La historia es por todos conocida: Shackleton se embarcó en la que más tarde fue conocida como la última gran aventura del periodo heroico de los grandes exploradores del siglo XIX, consistente en atravesar de lado a lado la Antártida por tierra. La expedición se truncó debido al encallamiento del Endurance en el hielo, durante muchos meses en los que los tripulantes debieron combatir contra el frío, la desesperación y la locura. La capacidad de liderazgo del explorador, que los expertos en motivación han manoseado después hasta el límite de lo aborrecible, permitió que el grupo siguiera unido y que la mayor parte de los integrantes de la expedición lograran salvar su vida. Si bien es cierto que, años después, casi todos los miembros de aquella expedición acabaron atormentados por el alcohol y la locura. Pero esa ya es otra historia. La historia del libro se centra en las vicisitudes de los expedicionarios, pero dando al dibujo un papel prioritario, a veces de forma absoluta, ocupando todo el espacio posible en el papel.

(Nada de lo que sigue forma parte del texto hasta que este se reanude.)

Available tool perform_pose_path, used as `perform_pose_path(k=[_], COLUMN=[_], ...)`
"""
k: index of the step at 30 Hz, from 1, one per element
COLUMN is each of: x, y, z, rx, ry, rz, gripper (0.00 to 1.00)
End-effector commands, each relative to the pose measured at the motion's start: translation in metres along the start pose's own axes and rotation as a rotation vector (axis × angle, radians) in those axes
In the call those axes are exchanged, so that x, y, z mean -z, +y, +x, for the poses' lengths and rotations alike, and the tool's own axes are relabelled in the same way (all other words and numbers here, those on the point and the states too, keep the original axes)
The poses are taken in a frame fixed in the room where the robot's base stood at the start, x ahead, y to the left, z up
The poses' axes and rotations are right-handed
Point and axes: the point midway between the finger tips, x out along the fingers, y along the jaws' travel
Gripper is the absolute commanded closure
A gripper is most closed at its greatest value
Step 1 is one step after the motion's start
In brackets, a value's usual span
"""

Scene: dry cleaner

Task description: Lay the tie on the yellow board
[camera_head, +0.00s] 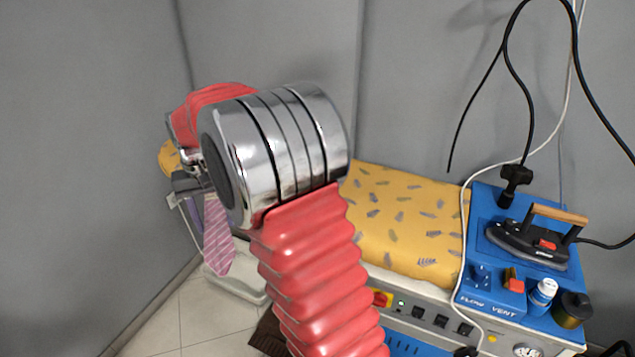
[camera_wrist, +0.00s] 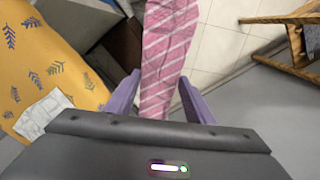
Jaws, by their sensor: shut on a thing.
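The tie (camera_head: 217,240) is pink with pale diagonal stripes and hangs down below my gripper (camera_head: 192,205) at the left in the head view. In the wrist view the tie (camera_wrist: 165,45) runs between the two purple fingers of my gripper (camera_wrist: 159,84), which is shut on it. The yellow board (camera_head: 400,215) has a grey leaf pattern and lies to the right of the gripper, partly hidden behind my arm. In the wrist view the board (camera_wrist: 45,60) is at the left, apart from the tie. The tie's upper end is hidden.
A blue tray (camera_head: 480,225) at the board's right end bears an iron (camera_head: 525,243), a small white bottle (camera_head: 542,292) and a dark jar (camera_head: 572,309). Cables hang over it. A whitish folded piece (camera_wrist: 42,112) lies on the board. Wooden legs (camera_wrist: 290,40) stand at the right in the wrist view.

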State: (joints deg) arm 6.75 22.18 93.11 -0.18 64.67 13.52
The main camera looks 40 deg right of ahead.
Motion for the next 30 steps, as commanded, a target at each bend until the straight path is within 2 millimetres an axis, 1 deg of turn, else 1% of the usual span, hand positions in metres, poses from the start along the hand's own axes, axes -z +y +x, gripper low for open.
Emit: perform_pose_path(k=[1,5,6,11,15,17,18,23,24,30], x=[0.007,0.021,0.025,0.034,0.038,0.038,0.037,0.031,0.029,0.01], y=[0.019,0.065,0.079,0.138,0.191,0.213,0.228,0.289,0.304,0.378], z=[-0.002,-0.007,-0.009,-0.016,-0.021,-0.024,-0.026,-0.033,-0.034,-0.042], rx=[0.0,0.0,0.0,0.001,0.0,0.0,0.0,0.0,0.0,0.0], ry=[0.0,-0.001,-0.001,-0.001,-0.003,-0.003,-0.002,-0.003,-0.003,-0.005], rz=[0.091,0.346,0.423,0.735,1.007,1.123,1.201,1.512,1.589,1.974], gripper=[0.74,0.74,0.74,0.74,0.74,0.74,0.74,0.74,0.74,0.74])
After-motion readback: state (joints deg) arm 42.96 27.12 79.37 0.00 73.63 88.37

A pesar de este predominio del dibujo, es un libro con mucho juego de blancos (el blanco está al servicio, casi siempre, de la recreación de los paisajes gélidos de la Antártida), y con cierta vocación minimalista, que queda de manifiesto en la forma de resolver la composición de las cajas de texto.

Un libro, pues, que es un verdadero gozo estético, como el primero de esta reseña conjunta, y que no hace más que reforzar la terquedad de los que seguimos empeñados en celebrar la vigencia del libro en papel. Mientras existan editoriales como Sexto Piso o Impedimenta, el libro físico, estoy seguro, seguirá teniendo futuro.